Diyabanza et ses acolytes ont retransmis en direct leurs activités sur Facebook pour dénoncer le vol colonial. Ils ont été appréhendés par la sécurité du musée à chaque fois, mais leur objectif, en plus de récupérer ces objets importants, est de « faire passer un message à ceux qui ont perpétré des violences macabres, des viols et des meurtres, et de leur faire savoir qu'ils n'ont pas gagné. Ces objets ne leur appartiennent pas, pas plus qu'à nous. »
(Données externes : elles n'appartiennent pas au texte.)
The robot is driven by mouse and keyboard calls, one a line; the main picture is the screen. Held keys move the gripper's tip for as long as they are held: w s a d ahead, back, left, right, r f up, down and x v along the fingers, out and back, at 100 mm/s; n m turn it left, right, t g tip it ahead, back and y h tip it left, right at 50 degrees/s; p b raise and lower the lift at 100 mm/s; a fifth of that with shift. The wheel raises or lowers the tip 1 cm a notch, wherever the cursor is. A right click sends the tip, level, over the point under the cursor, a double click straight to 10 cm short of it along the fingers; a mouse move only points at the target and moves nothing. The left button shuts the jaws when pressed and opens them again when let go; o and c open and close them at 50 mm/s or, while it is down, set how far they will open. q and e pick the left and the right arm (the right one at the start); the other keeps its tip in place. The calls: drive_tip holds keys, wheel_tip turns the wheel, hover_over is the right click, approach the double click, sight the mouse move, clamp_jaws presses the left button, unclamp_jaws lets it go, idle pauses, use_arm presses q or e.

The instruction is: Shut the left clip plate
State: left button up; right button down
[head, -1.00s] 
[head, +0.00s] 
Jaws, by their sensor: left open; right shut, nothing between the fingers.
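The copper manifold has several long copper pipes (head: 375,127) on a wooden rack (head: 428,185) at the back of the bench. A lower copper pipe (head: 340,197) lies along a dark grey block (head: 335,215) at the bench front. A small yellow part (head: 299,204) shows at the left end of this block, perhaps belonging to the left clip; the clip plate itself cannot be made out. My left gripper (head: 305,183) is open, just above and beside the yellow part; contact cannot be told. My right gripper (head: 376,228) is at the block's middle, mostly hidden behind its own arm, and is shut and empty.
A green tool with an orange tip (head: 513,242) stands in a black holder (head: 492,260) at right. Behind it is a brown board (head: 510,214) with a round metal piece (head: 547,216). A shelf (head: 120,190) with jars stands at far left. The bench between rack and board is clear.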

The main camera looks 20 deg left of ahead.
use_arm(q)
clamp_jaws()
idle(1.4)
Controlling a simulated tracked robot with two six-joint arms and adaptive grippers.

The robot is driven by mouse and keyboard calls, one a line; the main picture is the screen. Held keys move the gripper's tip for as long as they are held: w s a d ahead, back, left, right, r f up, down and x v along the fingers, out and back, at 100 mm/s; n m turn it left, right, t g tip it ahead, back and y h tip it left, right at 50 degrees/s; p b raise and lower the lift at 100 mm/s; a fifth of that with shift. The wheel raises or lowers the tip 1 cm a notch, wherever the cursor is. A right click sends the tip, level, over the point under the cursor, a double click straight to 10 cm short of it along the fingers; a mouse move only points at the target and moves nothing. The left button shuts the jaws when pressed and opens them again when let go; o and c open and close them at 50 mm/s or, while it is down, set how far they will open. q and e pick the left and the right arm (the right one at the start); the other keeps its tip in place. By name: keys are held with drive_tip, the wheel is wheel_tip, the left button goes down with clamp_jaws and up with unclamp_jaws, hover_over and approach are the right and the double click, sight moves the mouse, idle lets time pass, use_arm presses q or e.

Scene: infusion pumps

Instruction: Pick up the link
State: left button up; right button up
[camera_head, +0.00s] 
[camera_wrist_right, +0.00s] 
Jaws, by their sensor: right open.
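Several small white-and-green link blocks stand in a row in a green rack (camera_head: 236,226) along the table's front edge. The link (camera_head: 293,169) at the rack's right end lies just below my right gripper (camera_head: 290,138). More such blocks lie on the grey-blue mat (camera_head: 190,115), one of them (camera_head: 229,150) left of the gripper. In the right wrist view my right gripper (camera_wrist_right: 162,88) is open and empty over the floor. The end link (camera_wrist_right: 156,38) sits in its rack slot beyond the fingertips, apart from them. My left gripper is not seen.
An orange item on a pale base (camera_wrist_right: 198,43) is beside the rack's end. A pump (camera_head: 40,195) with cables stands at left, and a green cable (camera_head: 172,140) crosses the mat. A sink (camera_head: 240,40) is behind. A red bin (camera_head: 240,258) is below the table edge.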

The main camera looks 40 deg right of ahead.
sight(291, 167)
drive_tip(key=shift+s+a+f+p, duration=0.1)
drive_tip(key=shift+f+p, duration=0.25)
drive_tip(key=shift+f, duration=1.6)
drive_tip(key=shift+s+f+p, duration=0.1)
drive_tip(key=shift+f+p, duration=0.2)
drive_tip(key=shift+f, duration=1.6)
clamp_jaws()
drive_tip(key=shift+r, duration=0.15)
Ces enjeux sont également personnels pour Diyabanza. Sa famille est originaire de la République démocratique du Congo, et sa mère était membre de la famille royale depuis le XVe siècle. Son grand-père, dit-il, était le gouverneur de la province de Mpangu et, en l'absence du roi, il était aux commandes. Pendant le mandat de son grand-père, Diyabanza raconte que des Européens sont arrivés et ont volé des objets d'art à leur communauté. Ces objets étaient dans la tradition familiale, parmi lesquels un chapeau fait de multiples peaux d'animaux, une canne complexe, un bracelet Lemba en cuivre et une peau de léopard portée lors de rituels qui honoraient les ancêtres. Diyabanza a passé des années à essayer de retrouver ces objets, et pense en avoir localisé quelques-uns dans des musées du monde entier.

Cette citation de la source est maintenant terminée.